Issue (i): Whether the transferee's appeal was barred by limitation.
Analysis: The period of limitation was held to run from service of the order on the transferee. On the affidavits and surrounding facts, service on the transferee was found to have taken place only in the second week of November 1986, not in early October 1986. The appeal filed on 24 November 1986 was therefore within time, and the preliminary objection failed.
Conclusion: The transferee's appeal was not barred by limitation; the objection was rejected.
Issue (ii): Whether the acquisition order under Chapter XXA could be sustained on the footing that the apparent consideration was understated and the fair market value exceeded the apparent consideration by the required margin.

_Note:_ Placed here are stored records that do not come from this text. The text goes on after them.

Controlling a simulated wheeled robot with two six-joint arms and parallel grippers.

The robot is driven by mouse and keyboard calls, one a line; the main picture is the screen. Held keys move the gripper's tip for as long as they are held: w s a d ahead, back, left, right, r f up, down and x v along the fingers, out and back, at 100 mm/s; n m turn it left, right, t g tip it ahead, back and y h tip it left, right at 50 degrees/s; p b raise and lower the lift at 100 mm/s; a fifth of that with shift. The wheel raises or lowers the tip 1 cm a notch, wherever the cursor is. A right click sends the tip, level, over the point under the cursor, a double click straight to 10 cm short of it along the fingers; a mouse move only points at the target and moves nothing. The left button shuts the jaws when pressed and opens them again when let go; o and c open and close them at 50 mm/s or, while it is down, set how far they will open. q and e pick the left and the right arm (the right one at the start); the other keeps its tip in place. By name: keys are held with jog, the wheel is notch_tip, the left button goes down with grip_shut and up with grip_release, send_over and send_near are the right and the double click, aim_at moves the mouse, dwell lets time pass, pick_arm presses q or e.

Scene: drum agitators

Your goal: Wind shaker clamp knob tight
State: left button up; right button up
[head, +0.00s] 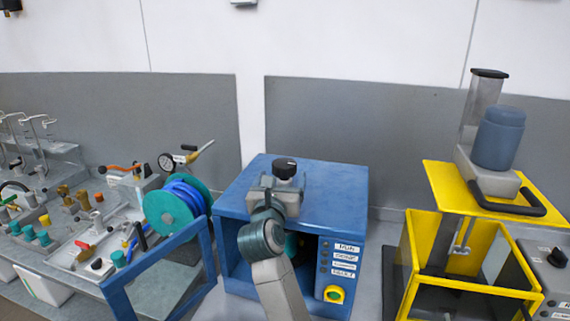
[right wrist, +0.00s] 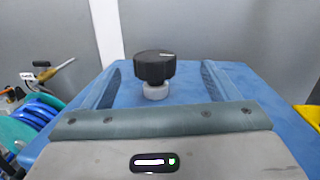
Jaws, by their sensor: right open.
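The shaker is a blue box (head: 340,182) in the middle of the head view, with an open front. Its clamp knob (head: 285,167) is black and round and stands upright on top. In the right wrist view the knob (right wrist: 155,66) shows a pale mark on its top and a light stem (right wrist: 155,91) below. My right gripper (head: 275,186) is open over the box top, one finger on each side of the knob. In the right wrist view gaps show between the knob and both fingers. My right arm hides part of the box front. My left gripper is out of view.
A yellow frame (head: 434,180) with a clear cylinder and a blue-grey motor stands at the right. A teal and blue hose reel (head: 160,211) is close to the box's left side. Fittings and valves crowd the bench at the far left. A grey wall panel (head: 330,111) is behind.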

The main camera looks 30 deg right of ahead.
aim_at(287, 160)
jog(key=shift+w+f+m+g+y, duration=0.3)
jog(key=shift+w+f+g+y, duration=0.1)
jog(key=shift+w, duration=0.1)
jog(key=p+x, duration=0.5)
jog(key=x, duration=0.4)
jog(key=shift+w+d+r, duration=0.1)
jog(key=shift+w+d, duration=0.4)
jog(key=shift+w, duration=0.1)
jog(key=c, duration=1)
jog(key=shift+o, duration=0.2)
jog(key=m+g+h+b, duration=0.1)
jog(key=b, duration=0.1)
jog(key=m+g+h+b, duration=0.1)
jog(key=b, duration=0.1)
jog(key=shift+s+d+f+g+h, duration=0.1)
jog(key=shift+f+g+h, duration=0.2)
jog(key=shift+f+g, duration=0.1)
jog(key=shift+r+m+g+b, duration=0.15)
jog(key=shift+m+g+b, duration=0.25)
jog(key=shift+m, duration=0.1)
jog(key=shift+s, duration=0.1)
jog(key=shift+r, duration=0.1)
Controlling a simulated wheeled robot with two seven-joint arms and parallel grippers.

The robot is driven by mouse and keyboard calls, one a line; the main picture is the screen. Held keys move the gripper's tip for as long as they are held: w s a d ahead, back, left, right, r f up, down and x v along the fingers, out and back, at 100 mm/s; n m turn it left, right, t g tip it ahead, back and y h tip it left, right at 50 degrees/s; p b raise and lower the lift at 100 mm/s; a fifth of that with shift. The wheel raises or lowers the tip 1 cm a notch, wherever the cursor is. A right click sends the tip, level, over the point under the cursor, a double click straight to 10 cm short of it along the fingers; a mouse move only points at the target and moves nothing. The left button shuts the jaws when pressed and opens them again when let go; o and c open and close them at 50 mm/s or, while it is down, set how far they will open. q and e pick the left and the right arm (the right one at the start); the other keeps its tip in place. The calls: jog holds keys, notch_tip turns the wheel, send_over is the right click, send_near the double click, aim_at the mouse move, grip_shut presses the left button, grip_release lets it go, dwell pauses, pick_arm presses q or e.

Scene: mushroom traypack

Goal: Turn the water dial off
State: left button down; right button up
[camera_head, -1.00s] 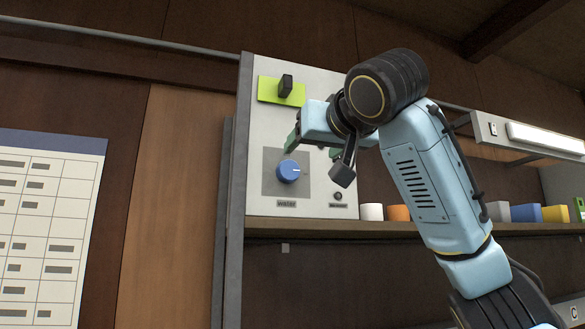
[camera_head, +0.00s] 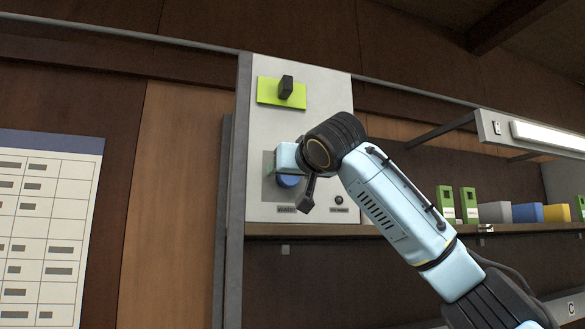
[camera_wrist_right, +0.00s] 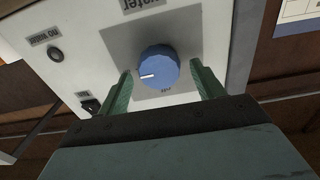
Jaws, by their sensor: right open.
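The blue water dial (camera_head: 288,181) is on a grey plate on the white control panel, mostly hidden behind my right gripper (camera_head: 285,172) in the head view. In the right wrist view, the dial (camera_wrist_right: 158,66) sits between the open green fingertips of my right gripper (camera_wrist_right: 161,70), with a gap visible on each side. How far the fingertips reach along its sides is unclear. Its white mark points left in that upside-down picture, and a small label, perhaps "OFF", is beside the dial. My left gripper is not in view.
A black switch (camera_head: 286,86) on a yellow-green plate is above the dial. A small black knob (camera_head: 339,200) is to its lower right. A shelf (camera_head: 400,229) with green, grey, blue and yellow boxes runs right, under a lamp (camera_head: 548,137). A chart (camera_head: 48,230) hangs left.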

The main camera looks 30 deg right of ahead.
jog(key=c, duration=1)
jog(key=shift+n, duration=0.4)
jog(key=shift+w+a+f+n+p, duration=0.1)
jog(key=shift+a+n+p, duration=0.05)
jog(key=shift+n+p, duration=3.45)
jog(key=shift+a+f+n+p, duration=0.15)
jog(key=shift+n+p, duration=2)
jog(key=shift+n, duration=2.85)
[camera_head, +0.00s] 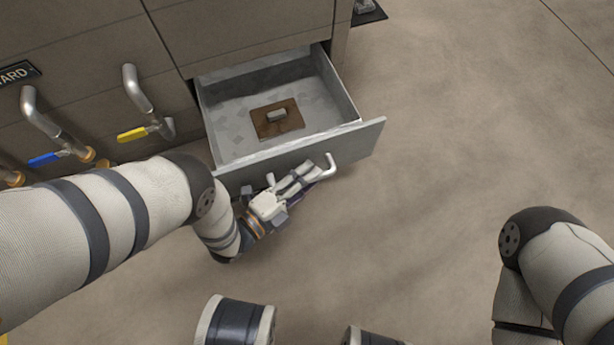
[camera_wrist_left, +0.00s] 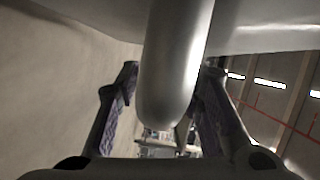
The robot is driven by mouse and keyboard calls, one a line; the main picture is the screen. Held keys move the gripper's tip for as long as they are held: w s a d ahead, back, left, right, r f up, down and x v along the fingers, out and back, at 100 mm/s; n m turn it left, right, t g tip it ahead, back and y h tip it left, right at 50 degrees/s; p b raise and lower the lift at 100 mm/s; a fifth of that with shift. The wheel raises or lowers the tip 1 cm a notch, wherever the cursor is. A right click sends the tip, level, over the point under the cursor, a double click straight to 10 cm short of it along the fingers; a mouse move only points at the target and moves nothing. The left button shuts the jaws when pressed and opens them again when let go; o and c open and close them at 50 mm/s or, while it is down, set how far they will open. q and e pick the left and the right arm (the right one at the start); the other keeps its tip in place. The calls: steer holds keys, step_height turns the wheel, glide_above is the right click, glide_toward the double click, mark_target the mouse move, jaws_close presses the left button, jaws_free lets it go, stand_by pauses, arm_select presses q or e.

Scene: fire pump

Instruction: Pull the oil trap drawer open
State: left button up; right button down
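The oil trap drawer (camera_head: 287,152) stands pulled out from the grey cabinet, its inside in view. Its metal handle (camera_head: 330,167) sticks out from the front panel; part of it is hidden by my left gripper. My left gripper (camera_head: 304,180) lies along the drawer front at the handle. In the left wrist view, the fingers (camera_wrist_left: 172,85) stand apart on either side of the thick handle (camera_wrist_left: 175,70), with a narrow gap showing at the left finger. Contact at the right finger is hard to tell. My right gripper is not in view; only part of its arm shows at the lower right.
Inside the drawer lies a brown plate (camera_head: 262,122) with a small grey block (camera_head: 277,114). Left of the drawer are pipes with a yellow valve lever (camera_head: 132,134) and a blue one (camera_head: 44,159). The floor (camera_head: 460,110) to the right is clear.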

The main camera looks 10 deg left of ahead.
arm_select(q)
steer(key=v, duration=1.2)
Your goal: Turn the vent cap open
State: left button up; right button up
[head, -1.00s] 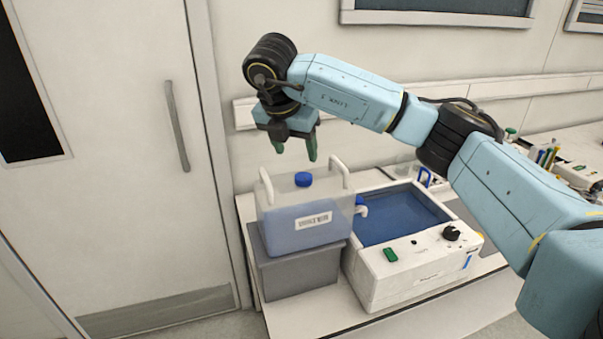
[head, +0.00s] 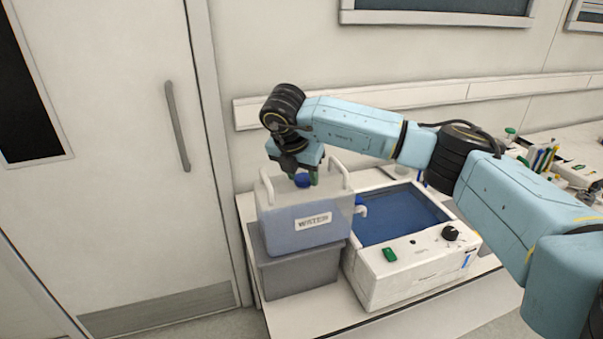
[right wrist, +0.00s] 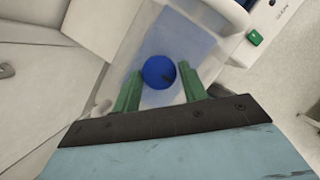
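The blue vent cap (head: 302,181) sits on top of a translucent water container (head: 285,238) with a white label and two white handles. My right gripper (head: 302,179) is at the cap, pointing down from above. In the right wrist view the cap (right wrist: 159,72) lies between the tips of the two green fingers of my right gripper (right wrist: 160,82). My left gripper is not in either view.
The container stands on a grey box (head: 298,275). To its right is a white water bath (head: 375,285) with blue water, a black knob and a green switch. A small white spigot (head: 361,208) sits between them. A door (head: 120,170) is at the left.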

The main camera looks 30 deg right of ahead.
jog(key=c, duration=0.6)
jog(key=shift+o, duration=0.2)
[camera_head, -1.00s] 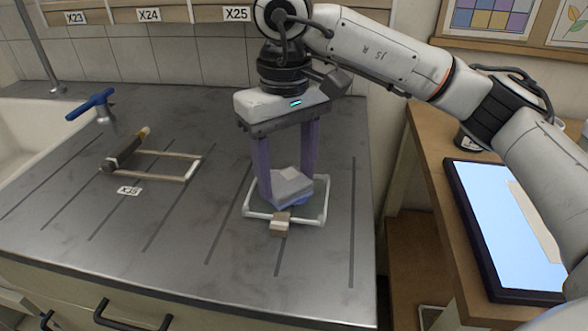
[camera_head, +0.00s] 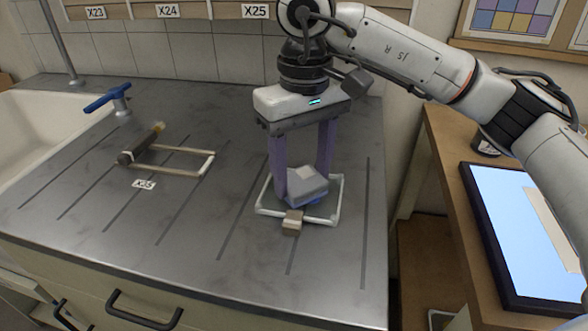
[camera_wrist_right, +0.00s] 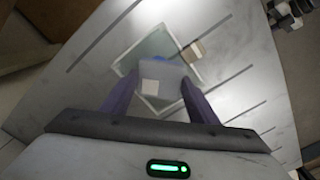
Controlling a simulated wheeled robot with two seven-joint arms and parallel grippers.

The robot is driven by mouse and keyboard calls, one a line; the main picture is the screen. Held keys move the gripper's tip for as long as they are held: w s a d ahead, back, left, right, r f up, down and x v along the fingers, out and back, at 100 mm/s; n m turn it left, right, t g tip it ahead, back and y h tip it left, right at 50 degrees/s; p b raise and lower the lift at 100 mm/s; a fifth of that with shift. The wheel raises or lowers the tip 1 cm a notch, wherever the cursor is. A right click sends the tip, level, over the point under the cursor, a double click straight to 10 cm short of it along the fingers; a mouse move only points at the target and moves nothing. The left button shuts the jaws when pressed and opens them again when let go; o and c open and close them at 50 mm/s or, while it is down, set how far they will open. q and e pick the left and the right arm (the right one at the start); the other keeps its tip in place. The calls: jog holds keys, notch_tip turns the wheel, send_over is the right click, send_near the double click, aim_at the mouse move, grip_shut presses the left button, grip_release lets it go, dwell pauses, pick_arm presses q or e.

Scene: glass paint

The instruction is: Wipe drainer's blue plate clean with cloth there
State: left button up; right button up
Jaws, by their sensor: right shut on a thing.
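A square glass plate (camera_head: 265,208) with a pale rim lies on the grey drainer (camera_head: 215,240). Blue paint (camera_head: 317,201) shows on it beside the cloth, mostly hidden. The plate also shows in the right wrist view (camera_wrist_right: 157,43). My right gripper (camera_head: 306,188) points down over the plate, shut on a folded grey cloth (camera_head: 306,183) with a paler patch on top. The cloth is low over the plate, seemingly against it; exact contact is hard to tell. It also shows between the fingers in the wrist view (camera_wrist_right: 163,80). My left gripper is not in view.
A small tan block (camera_head: 292,222) sits at the plate's near edge. Left of it lie another pale frame (camera_head: 180,172) with a dark rod (camera_head: 138,146) and a label. A sink (camera_head: 40,125) with a blue-handled tap (camera_head: 108,98) is far left. A screen (camera_head: 520,235) stands right.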

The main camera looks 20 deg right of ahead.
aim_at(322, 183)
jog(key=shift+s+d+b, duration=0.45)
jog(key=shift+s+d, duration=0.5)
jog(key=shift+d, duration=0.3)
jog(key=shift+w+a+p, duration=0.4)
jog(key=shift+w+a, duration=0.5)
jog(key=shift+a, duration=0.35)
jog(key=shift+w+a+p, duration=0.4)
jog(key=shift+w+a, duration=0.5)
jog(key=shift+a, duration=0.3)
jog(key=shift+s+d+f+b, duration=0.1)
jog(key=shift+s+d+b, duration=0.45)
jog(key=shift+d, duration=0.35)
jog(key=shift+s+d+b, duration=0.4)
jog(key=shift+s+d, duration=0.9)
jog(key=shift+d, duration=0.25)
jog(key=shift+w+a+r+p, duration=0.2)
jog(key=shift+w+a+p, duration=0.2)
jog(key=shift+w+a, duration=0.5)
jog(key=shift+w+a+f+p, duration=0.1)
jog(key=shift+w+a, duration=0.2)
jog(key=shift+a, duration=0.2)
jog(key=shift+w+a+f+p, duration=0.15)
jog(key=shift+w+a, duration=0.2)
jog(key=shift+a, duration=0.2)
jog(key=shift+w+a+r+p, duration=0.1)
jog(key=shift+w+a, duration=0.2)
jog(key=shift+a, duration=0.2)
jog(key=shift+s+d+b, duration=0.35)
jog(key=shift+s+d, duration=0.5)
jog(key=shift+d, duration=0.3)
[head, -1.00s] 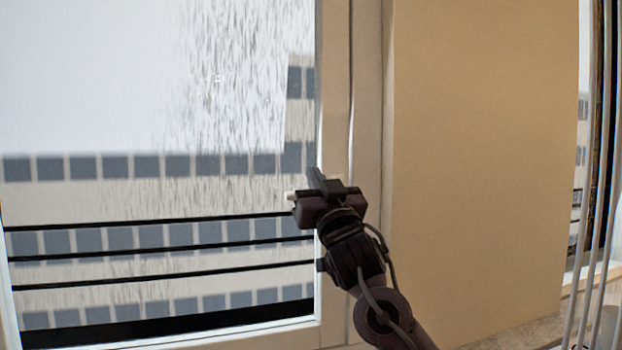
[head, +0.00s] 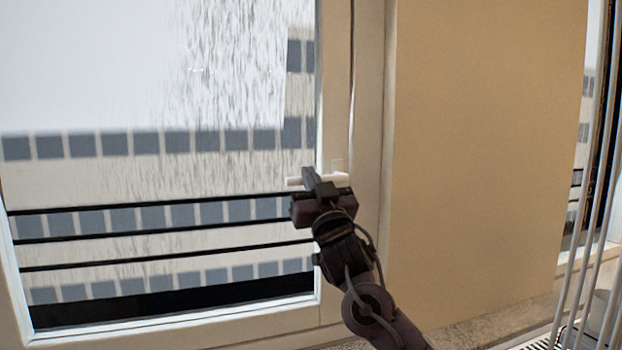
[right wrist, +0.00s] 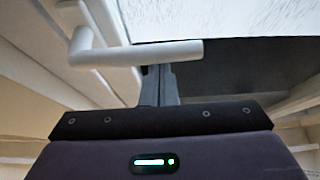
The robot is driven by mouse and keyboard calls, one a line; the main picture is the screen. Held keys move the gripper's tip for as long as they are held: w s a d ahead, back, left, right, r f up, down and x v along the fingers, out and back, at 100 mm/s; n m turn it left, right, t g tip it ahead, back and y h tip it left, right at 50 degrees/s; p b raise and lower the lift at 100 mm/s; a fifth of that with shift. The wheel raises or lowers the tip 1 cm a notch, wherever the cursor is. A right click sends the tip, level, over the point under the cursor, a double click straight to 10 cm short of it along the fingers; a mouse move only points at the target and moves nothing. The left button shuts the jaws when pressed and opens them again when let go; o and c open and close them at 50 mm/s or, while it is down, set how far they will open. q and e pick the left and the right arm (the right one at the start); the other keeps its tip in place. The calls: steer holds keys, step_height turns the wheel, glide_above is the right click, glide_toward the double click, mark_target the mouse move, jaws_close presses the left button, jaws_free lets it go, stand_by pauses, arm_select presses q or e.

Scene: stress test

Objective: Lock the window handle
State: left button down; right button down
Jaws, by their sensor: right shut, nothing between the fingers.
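The white window handle (head: 341,178) sits on the right-hand upright of the window frame (head: 335,110). Its lever lies about level and points left over the glass. In the right wrist view the handle (right wrist: 150,52) is L-shaped, with its lever running right from its base. My right gripper (head: 309,178) is shut and empty, in front of the lever in the head view and hiding its middle. In the right wrist view the shut fingers (right wrist: 158,75) reach up to the lever's lower edge; I cannot tell whether they touch it. My left gripper is not in view.
A beige wall (head: 480,150) stands right of the window. White pipes (head: 590,210) rise at the far right, above a grey sill (head: 480,335). Black horizontal bars (head: 150,231) and a building show through the pane.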

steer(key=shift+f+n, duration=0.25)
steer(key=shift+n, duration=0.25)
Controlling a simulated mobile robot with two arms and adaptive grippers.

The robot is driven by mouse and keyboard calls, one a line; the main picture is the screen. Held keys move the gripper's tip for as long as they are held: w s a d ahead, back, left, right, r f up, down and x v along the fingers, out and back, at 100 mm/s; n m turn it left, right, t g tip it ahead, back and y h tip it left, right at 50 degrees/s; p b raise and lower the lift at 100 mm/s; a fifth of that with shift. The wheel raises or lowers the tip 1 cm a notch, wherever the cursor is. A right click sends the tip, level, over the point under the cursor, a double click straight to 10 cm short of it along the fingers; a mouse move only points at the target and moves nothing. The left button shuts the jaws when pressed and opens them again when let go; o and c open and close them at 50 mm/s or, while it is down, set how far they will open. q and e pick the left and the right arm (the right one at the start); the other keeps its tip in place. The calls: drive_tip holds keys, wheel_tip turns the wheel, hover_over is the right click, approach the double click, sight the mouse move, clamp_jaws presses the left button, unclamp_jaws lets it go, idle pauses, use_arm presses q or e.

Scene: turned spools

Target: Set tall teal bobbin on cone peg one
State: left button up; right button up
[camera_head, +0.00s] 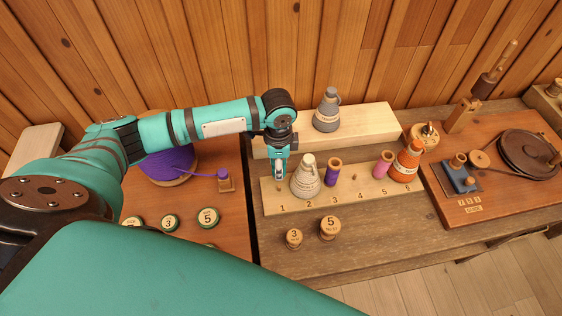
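My left gripper (279,174) points down just above peg one (279,187), at the left end of the numbered peg board (340,203). A short wooden tip of that peg shows below the fingers. The gripper is teal and small in the view, so I cannot tell whether its fingers are open or shut, or whether they hold anything. I cannot make out a separate tall teal bobbin; none shows standing on the board. My right gripper is not in view.
A cream cone (306,177) stands at two, close beside my gripper. A purple spool (333,171) is at three, a pink spool (383,164) at five, an orange cone (406,162) at six. Four's peg (354,175) is bare. A grey cone (326,112) stands on the raised shelf behind.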

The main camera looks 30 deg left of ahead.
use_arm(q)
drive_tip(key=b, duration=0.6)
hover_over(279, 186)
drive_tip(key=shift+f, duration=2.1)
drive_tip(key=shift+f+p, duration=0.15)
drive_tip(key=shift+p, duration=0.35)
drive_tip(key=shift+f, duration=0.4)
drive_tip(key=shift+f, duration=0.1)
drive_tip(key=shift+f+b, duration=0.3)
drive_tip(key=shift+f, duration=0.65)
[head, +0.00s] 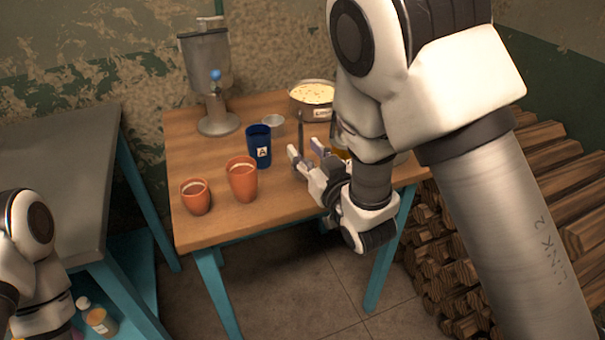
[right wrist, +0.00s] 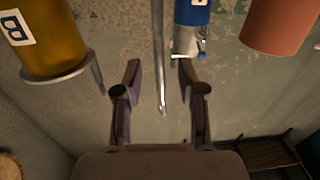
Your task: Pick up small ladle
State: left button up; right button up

Analysis: The valuation order was found to rest on factual inaccuracies, including an incorrect assumption that the property was wholly vacant when part of it was under tenancy. The tenancy materially affected market value and had not been allowed for. The comparable sales relied upon were not sufficiently comparable in point of time, locality, and size. On the evidence, the apparent consideration was accepted as the real consideration and the statutory basis for acquisition was not made out.
Conclusion: The acquisition order was unsustainable and was vacated.
Final Conclusion: The appeals succeeded and the acquisition under Chapter XXA was set aside after rejection of the limitation objection.
Ratio Decidendi: For acquisition of immovable property on the footing of understatement of consideration, the authority must base its conclusion on reliable and truly comparable valuation material and must correctly account for material facts affecting market value, including tenancy.